The Financial Conduct Authority will now require pension schemes to refer savers to Pension Wise guidance before taking benefits.
Its policy statement on stronger nudges towards pensions guidance says “it is a cause for concern” that only a small proportion of consumers accessing their pension pot have used the free government-backed Pension Wise for guidance with their options.
In order to encourage behaviour change, from June next year, schemes must offer to book customer a free 45-minute session with Pension Wise. They must also also explain the nature and purpose of this guidance, and will be required to keep data on consumers who decline this offer.
The FCA says it is also looking more broadly at how those approaching retirement can be appropriate advice and guidance with their pension options.
This move was welcomed by many in the pensions industry, but they warned that there must be adequate resources at Pension Wise to meet increased demand for its services. There were also calls for these ‘nudges’ to be delivered earlier in the pensions journey, rather than when consumers are applying to take benefits.
Aegon pension director Steven Cameron says: “The new stronger nudge will result in many thousands more people approaching retirement accessing the valuable guidance offered by Pension Wise.
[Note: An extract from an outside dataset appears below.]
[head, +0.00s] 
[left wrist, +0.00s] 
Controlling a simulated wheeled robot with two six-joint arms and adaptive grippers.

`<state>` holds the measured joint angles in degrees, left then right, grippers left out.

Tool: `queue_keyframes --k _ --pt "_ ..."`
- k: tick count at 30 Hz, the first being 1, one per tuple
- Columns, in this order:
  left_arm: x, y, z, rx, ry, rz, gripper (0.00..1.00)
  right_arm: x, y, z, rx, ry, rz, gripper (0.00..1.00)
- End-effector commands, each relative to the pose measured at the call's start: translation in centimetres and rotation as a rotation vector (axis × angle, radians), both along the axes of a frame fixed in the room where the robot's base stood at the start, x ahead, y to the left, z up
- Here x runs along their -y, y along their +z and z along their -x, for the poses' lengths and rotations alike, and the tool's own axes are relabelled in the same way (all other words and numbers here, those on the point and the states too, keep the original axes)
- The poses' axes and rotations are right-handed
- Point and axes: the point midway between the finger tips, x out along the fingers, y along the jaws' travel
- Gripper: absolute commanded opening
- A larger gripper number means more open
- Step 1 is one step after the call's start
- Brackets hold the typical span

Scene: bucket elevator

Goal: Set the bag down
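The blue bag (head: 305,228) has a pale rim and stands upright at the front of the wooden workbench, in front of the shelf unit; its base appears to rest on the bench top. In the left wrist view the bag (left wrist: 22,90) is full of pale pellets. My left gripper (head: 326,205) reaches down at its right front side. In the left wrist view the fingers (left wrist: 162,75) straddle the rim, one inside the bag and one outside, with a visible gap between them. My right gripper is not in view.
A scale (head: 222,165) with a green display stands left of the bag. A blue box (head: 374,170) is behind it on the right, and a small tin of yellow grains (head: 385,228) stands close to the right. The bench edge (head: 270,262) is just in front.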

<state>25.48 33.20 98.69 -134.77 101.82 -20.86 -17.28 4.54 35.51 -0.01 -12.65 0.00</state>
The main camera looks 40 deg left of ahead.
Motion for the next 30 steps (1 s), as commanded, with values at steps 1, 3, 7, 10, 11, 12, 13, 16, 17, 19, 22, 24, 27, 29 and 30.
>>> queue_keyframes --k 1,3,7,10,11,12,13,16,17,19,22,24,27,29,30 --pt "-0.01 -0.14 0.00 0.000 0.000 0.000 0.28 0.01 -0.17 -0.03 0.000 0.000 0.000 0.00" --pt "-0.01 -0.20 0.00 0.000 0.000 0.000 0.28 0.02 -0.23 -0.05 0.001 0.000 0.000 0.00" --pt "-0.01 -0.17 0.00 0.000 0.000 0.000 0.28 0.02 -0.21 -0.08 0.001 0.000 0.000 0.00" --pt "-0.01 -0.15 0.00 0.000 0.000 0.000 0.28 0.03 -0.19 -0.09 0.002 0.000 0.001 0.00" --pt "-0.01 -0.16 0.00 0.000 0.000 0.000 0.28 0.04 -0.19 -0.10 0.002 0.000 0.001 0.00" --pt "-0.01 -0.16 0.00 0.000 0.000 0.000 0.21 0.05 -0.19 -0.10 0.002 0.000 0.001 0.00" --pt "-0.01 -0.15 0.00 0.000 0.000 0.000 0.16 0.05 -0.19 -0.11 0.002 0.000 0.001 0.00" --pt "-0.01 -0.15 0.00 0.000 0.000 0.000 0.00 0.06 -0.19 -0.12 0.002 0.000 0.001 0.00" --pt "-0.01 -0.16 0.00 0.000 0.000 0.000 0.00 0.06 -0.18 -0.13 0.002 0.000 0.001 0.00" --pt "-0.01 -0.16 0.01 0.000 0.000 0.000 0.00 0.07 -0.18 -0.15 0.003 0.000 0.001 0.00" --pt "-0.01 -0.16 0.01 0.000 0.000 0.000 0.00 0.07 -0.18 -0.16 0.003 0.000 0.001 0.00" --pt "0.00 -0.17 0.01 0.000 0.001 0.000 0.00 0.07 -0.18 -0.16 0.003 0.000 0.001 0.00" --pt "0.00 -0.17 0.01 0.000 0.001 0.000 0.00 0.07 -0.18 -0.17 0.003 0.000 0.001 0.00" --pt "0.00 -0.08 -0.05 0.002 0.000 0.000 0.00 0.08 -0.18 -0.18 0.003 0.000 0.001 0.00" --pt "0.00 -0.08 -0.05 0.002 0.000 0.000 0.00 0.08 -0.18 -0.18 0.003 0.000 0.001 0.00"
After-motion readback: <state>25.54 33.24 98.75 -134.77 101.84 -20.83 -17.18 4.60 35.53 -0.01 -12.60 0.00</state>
“Making the right decision on retirement options is hugely important and people do need support. But we’re surprised and disappointed that the FCA’s new rules still require the nudge even to those who have taken advice.” He says in this case nudging individual towards this free services “look like waster of their time and Pension Wise resource”.
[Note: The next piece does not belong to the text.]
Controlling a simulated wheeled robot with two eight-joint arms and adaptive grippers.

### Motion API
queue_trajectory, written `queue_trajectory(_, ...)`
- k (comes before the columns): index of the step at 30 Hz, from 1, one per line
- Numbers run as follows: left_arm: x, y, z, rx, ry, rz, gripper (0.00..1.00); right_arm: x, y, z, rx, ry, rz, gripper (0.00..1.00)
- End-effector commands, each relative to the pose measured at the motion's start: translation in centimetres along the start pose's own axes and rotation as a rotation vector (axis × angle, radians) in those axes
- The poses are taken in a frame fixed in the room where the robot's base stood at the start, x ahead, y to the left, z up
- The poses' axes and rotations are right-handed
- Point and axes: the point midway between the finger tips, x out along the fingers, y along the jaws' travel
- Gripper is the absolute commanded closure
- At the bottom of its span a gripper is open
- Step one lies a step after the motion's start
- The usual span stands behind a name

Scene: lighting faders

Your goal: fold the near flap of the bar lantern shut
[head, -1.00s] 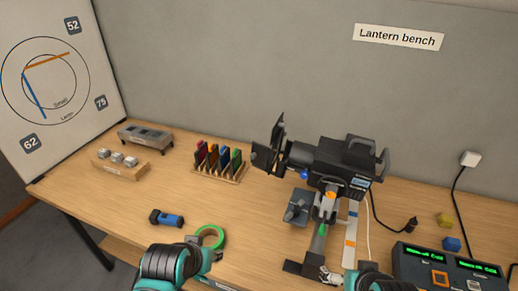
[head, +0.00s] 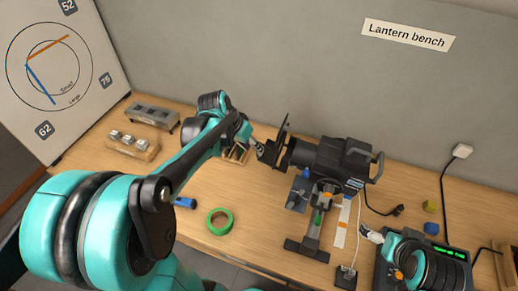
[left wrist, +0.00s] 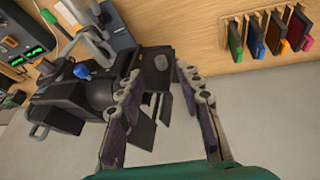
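The black bar lantern (head: 325,156) stands on its post on the bench, its front facing left with dark flaps around it. The near flap (head: 269,153) sticks out at the front, by the left fingertips. My left gripper (head: 254,143) is at the lantern's front. In the left wrist view its two fingers (left wrist: 157,76) are spread, with the lantern's front and dark flaps (left wrist: 141,133) behind and between them. Whether a finger touches a flap I cannot tell. My right gripper (head: 368,235) is low, right of the lantern's post, too small to read.
Left of the post lie a green tape roll (head: 219,221) and a blue-black cylinder (head: 184,202). The colour-filter rack is mostly behind my left arm; its filters (left wrist: 255,37) show in the wrist view. A console (head: 455,255) sits at right, partly behind my right arm.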

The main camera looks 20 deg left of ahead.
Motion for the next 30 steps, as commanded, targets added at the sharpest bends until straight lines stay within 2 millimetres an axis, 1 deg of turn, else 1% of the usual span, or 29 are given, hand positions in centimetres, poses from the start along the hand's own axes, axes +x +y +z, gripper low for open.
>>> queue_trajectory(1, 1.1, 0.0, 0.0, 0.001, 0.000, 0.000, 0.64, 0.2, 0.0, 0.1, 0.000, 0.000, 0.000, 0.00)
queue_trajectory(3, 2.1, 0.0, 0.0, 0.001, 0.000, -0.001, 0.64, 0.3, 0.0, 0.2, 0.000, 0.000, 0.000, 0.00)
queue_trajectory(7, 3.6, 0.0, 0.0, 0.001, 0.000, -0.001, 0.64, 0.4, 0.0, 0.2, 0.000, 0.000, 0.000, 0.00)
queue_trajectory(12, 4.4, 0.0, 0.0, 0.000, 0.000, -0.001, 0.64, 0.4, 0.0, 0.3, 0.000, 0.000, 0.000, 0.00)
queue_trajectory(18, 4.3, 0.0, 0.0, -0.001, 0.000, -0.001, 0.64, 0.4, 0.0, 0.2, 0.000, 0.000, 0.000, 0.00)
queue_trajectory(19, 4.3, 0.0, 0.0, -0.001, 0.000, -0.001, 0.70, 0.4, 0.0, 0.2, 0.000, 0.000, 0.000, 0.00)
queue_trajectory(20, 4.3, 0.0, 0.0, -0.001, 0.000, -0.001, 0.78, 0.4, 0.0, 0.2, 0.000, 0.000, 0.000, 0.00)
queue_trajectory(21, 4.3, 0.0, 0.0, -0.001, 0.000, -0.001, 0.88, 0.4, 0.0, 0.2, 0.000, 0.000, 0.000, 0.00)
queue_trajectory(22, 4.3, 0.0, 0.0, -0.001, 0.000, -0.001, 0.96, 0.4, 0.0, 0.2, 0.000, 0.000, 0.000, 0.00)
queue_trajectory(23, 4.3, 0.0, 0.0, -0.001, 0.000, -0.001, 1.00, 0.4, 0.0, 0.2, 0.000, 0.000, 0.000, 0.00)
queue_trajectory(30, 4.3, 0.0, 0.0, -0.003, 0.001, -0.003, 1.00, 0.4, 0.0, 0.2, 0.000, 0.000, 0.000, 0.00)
He adds: “While well intentioned, the stronger nudge effectively means pension providers will be telling individuals that they can’t access their pension until they have had an appointment with Pension Wise, or opted out. This makes it essential that Pension Wise can cope with an increase in demand for appointments, without delays for customers.”
He adds that these new rules apply to individuals in ‘contract-based’ pensions. The DWP has been also consulting on stronger nudges for those in ‘trust based’ schemes but with some key differences.
Cameron adds: “The DWP is yet to publish its final rules but the FCA’s final rules show little sign of having considered adopting the DWP approach, which we saw as preferable in a number of areas. This is disappointing and with some individuals having both trust-based and contract-based pensions which they may be accessing together, lack of consistency in final rules risks confusion.”
Hargreaves Lansdown senior pensions and retirement analyst Helen Morrissey says it was important that there was consistency between FCA and DWP approaches.
She adds:“These measures are good news and will help those who want more help with their retirement options get the support they need.
“The timing of this nudge towards guidance will be all important – the rules say the nudge should come as part of the application – i.e. a last call to action before a consumer commits to accessing or transferring for the purpose of accessing their pension savings – but we would argue it needs to come earlier than this.”
Hargreaves Lansdown participated in behavioural trials with the Money and Pension Service, which found the earlier the nudge came in the process then the more likely the person was to take up the appointment.
She adds: “Waiting until a point where someone may already have decided how they want to take their retirement income is never going to be as successful as contacting someone who is still exploring their options.”